If he had listened to some modern arguments occasionally urged, he might have toiled only within the walls of Jerusalem, or his footsteps lingered around the Sea of Galilee. But the shores of this Mediterranean are henceforth to be his home. And when we see him, with his life in his hand, bounding over its waves, his own impassioned appeal seems sounding in our ears, "Is He the God of the Jews only, and not of the Gentiles! Yes, of the Gentiles also." Had his been a narrow and less expansive spirit and outlook, our own island home would not have been, as it now is, the sanctuary of truth and peace — the holy influences of Paul's character and Paul's Gospel radiating from it to earth's circumference.

And now, my brethren and fellow-voyagers, I close. I am a stranger to you all. We have met for the first time; we never may, we never can, meet again, until the solemn day when this ocean around us shall surrender its trust — its teeming sepulchers give up their dead. Let us give heed to the solemn question which formed the keynote of our devotions and meditations this morning, "Where are you?" God says, "Call the sinner! Let him be cited before My righteous tribunal." "Where are you?" There is no reply: The Divine voice summons the thunders to rend the rocks and the mountains, the dens and caves of the earth, to discover if he has taken shelter there.
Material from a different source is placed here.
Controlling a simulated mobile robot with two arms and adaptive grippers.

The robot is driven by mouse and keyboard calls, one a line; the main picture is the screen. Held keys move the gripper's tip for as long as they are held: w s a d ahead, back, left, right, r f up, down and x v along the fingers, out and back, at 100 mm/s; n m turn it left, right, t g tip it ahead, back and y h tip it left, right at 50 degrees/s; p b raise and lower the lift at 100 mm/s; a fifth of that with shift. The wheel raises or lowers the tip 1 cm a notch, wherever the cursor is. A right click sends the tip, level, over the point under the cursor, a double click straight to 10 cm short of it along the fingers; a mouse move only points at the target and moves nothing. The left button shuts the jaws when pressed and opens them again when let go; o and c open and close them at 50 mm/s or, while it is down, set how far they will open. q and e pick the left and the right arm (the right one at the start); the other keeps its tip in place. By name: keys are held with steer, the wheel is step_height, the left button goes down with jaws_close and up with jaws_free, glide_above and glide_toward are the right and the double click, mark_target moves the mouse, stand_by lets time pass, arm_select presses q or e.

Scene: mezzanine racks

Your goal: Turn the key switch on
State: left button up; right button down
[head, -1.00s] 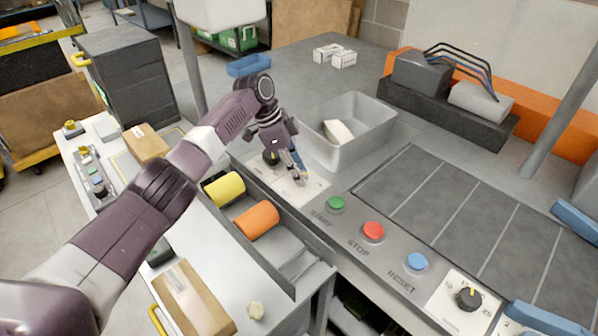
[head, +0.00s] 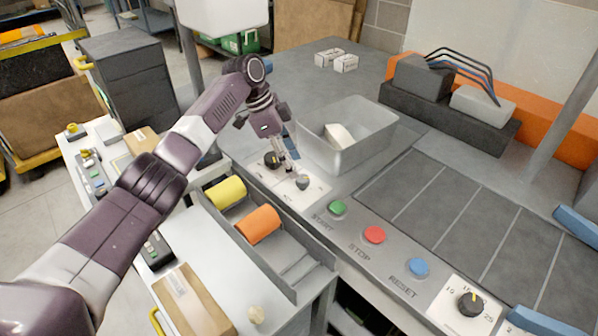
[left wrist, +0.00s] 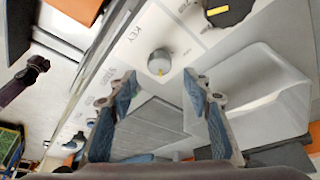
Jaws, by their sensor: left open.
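The key switch (head: 302,182) is a small round grey knob on a white plate at the left end of the console. My left gripper (head: 288,167) points down over the plate, just behind and left of the key switch. In the left wrist view its two blue-grey fingers (left wrist: 160,82) are spread apart and empty, with the key switch just beyond the tips, between their lines. I cannot tell the exact height gap. My right gripper is not in view.
A black selector knob (head: 272,158) is on the same plate, close to the gripper. A grey bin (head: 370,150) stands right behind. Green (head: 337,208), red (head: 374,234) and blue (head: 418,267) buttons line the front edge. A tray with yellow (head: 226,192) and orange (head: 257,224) rolls is below.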

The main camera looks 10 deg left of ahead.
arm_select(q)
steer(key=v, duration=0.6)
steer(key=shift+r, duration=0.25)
Still there is no reply.

The same Omnipotent voice commissions the lightning to sweep these caverns of the deep. Still there is no reply. At last the accents ascend, "I heard Your voice, and I was afraid, because I was naked, and I hid myself." "Hid yourself where?" "Hid myself in Christ; hid myself in the clefts of the Rock of Ages."

It is enough! The Judge asks no more. The Books are closed; the inquiry is hushed.

"Rock of Ages cleft for me,
 Let me hide myself in Thee."

"May the Lord grant unto us that we may find mercy from Him on that day!"